優斗 「今日入場規制?入場規制ありがとうございます。こんなブスやけど大丈夫か俺ら(笑)」
げんげん 「去年もブスやのにビッキャ立って、今年もブスやのにビッキャ立って、来年もブスやのにビッキャ立つんやろうな俺ら」
優斗 「ブスでどこまでいけるか俺らが検証しますわ」
げんげん 「ぶす道館行こうや」
優斗 「はいこれで出禁なった」
げんげん 「武道館って出禁なれるんや」

優斗「俺達には、手拍子とかシンガロンとかないんですよ。その理由はいっぱいある。大好きなバンドがそれをやってたから、別のやり方で勝ちたかったとか、俺が普通に陰キャやから隣で歌われたらちょっと、、ってなるからとか。」

「でも、最大の理由はコロナやと思う。3年前初めて見放題出た時もコロナ禍。全員マスクつけてたから。今みたいに歌うこともできやんし、距離だってあけなあかん。このBIG CATも間隔あけなかあかんかってんで。」

「で、そんな時期にバンドやってたから当然皆で歌うとかも出来なかった。俺たちはそれを続けてるんやと思います。」

5曲目には「愛すべき日々

「今日色んなバンド観ました。でも1バンドとしてMCでコロナに触れてなかった。でも、みんな経験したやん。マスクつけて、ご飯食べる時も間隔あけてってやってたやん。」

「コロナのとき、沢山の先輩バンドたちが辞めていきました。就職の時、たくさんの友達もバンド辞めていった。でも、それでも俺たちはバンドを続けた。」

「1つ約束する。俺たちがいる限りに大阪のロックシーンは安泰です。」

「大人にも媚びず、楽曲でも媚びず、尖ったバンドのレーベルにも入れず、でも貫いてやってきたら、BIG CATに立てた。海岸線!

6曲目は本日二度目の「海岸線

「この景色が全て!おいBIG CAT。お前の人生はお前が主人公や!お前だけが、主人公や!」そう言い放ち曲が始まる。

ダイバーは止まらず、熱狂の渦は更に拡大していく。

ステージ上の彼らは、本当に輝いていた。物理的に光ってるんじゃないかと思うほど、輝いていた。ロックスターとはこういう事なんだと。スターって本当に星のように輝くんだと。Blue Mashにはいつもそれを教えてもらう。

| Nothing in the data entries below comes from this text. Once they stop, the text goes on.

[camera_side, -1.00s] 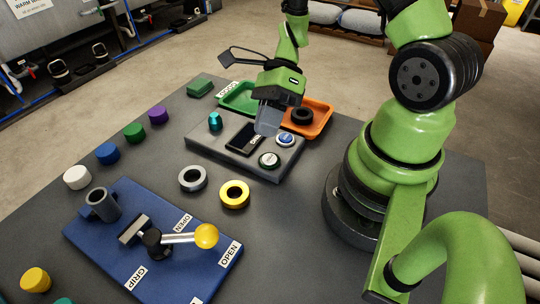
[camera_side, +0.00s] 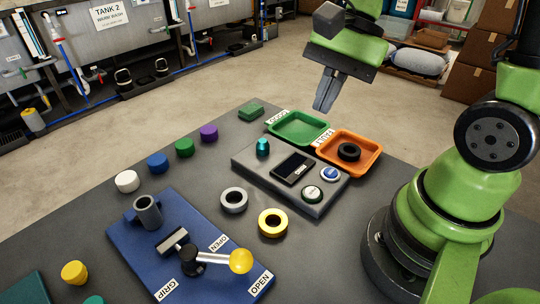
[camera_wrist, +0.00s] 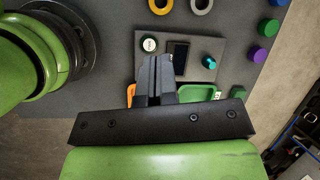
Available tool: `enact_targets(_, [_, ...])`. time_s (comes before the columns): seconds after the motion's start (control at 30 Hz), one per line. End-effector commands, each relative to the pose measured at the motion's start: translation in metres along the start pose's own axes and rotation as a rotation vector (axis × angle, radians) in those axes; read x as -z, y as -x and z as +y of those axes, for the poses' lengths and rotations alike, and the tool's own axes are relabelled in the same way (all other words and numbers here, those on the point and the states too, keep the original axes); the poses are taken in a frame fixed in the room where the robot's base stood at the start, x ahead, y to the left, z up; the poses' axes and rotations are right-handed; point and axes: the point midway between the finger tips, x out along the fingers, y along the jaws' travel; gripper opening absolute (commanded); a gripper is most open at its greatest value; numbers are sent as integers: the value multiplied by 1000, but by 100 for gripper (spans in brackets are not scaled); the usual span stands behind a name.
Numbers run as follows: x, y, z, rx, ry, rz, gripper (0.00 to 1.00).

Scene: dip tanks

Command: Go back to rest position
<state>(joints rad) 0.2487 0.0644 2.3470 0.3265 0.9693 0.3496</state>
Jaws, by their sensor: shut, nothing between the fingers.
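My gripper (camera_side: 328,91) is shut and empty, raised in the air above the far side of the table, behind the green tray (camera_side: 272,124) and the orange tray (camera_side: 375,166). In the wrist view its fingers (camera_wrist: 156,70) are together, pointing toward the grey control box (camera_wrist: 208,40) and partly hiding it and the trays. A black ring (camera_side: 349,152) lies in the orange tray. The green tray looks empty.
The control box (camera_side: 262,178) has a screen, two round buttons and a teal knob. A grey ring (camera_side: 234,200) and a yellow ring (camera_side: 273,222) lie in front of it. A blue fixture board (camera_side: 140,258) with a yellow-knobbed lever sits front left. Several coloured cylinders line the left edge.

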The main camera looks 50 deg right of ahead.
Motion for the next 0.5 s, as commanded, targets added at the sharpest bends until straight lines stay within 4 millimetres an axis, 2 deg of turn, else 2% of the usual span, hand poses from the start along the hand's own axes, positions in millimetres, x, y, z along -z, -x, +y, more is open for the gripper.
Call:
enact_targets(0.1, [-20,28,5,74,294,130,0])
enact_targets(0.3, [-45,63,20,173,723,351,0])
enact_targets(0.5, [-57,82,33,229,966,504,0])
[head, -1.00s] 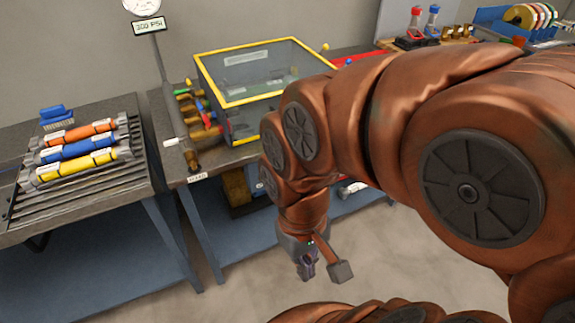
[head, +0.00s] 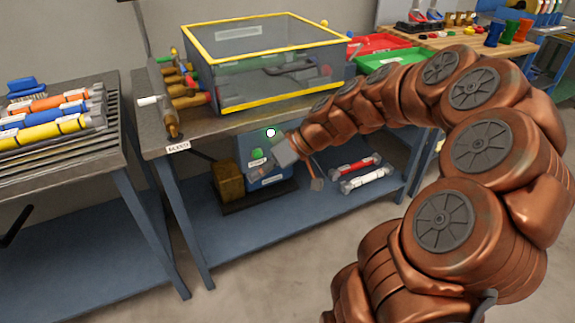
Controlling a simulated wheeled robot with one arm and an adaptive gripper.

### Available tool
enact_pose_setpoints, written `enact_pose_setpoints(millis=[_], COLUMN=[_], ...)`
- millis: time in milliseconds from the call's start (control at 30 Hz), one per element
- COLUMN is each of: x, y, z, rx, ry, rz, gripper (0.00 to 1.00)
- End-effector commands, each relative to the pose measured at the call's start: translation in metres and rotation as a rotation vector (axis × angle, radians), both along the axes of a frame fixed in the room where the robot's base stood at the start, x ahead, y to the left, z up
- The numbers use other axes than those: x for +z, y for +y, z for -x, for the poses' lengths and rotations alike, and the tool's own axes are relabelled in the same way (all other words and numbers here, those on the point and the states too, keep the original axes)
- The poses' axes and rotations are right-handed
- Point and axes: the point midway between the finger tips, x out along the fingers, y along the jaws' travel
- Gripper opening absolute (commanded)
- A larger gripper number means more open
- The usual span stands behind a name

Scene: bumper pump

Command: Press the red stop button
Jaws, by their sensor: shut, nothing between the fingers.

ギター弾けるやつ!全員バンドやれ!ベース、ドラム弾けるやつも全員バンドやれ!でもな、BIG CATには立てない。俺がお前の背中を一生邪魔し続けるから!」

7曲目には「このまま僕らが大人になっても

混沌極めるほどのフロアの熱狂具合で、前方で雪崩が起きたため曲は中断された。

落し物が各地で見つかり、ペットボトルが前方に投げ込まれる。

飲みかけのアクエリアスがステージに投げ込まれると、優斗はそれを拾って飲み干した。

「みんなも水分補給はしっかりな」

そして曲は再開。

どうせなら歌えるやつ全員歌ってくれ!

シンガロンをこれまでやって来なかったBlue Mashにおいて、歌う機会は滅多にない。

今後一生分歌うかのように悔いのないように歌い尽くした。ありがとう。

見放題で一番カッコイイバンド、Blue Mashでした。ありがとうございました。」

こうして30分間の革命は終わりを告げた。